» **What you should do**: Can you write out every line from the start of the records below through the line containing "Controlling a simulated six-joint", leaving out any pictures?

» **Supplied material**:
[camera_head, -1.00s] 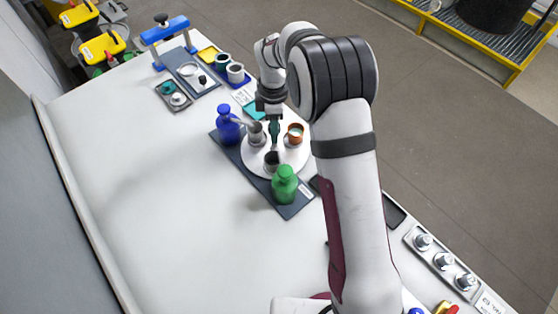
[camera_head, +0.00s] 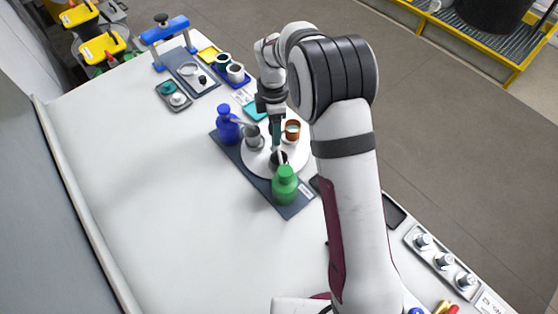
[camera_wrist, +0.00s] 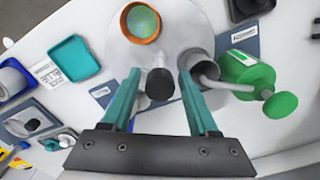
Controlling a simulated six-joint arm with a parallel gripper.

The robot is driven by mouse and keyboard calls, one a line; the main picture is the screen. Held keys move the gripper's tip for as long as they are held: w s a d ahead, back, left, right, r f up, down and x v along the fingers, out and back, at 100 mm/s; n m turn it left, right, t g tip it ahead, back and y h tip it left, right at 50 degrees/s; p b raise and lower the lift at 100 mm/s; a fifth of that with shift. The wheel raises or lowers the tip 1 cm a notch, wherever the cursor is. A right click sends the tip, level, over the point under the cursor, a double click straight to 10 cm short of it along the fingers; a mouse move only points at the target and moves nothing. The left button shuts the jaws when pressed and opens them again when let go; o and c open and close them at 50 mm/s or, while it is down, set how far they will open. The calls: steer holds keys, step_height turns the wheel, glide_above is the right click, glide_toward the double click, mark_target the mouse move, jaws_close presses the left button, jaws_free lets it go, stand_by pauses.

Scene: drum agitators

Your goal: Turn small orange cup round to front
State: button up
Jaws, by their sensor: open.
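The small orange cup (camera_head: 292,131) stands on a round white turntable (camera_head: 262,170), at its right side. In the wrist view the cup (camera_wrist: 142,22) is at the top, above and apart from my fingertips. Another grey cup (camera_head: 254,140) is at the turntable's left. My gripper (camera_head: 276,147) is low over the turntable. In the wrist view its open teal fingers (camera_wrist: 160,75) stand either side of a black-ended peg (camera_wrist: 160,86); contact cannot be told.
A blue bottle (camera_head: 228,128) and a green bottle (camera_head: 285,186) stand on a dark mat (camera_head: 296,208) close to the turntable. A teal tray (camera_wrist: 74,58) lies behind. The white table at left is clear.

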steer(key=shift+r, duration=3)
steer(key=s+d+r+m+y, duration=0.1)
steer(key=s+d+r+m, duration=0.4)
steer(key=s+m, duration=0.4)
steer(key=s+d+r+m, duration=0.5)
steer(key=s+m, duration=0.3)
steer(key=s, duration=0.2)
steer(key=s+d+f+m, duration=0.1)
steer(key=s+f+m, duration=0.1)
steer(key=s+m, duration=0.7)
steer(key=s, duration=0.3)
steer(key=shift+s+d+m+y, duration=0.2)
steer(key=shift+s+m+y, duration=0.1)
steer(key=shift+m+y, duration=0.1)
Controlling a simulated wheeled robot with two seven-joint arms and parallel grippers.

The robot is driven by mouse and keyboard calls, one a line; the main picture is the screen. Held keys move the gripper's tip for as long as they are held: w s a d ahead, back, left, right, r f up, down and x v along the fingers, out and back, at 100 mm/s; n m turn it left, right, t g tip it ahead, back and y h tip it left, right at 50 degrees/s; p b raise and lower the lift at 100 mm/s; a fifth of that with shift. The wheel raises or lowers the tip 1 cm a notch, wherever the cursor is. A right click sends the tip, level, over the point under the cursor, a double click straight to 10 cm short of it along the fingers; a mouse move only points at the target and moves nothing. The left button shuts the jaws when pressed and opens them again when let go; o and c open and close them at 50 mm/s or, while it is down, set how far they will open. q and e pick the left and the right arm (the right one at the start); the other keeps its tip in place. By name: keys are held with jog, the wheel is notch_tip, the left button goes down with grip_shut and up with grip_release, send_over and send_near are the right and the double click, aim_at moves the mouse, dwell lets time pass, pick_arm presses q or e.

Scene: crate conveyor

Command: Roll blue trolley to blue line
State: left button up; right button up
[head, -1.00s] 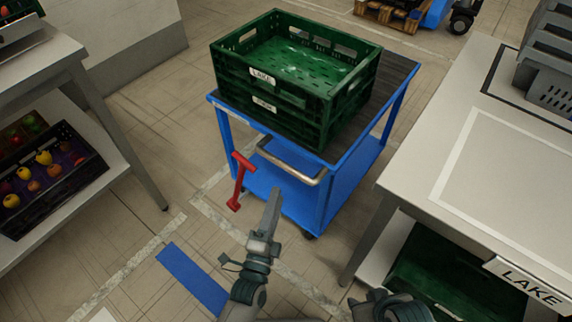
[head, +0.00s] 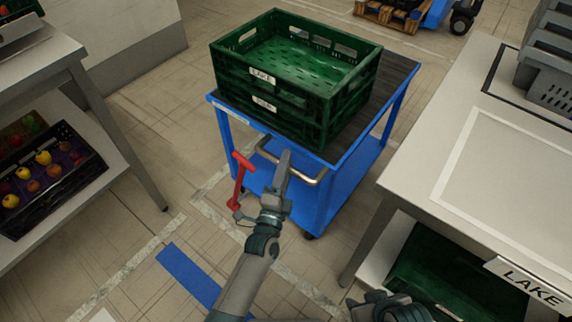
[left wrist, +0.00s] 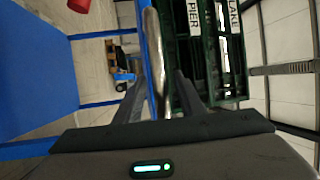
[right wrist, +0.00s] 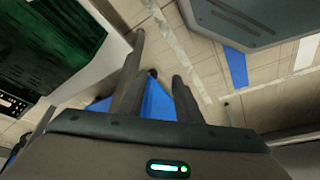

» **Correct answer**:
[camera_head, -1.00s] 
[camera_head, +0.00s] 
[camera_wrist, +0.00s] 
Controlling a simulated six-joint arm with a parallel gripper.

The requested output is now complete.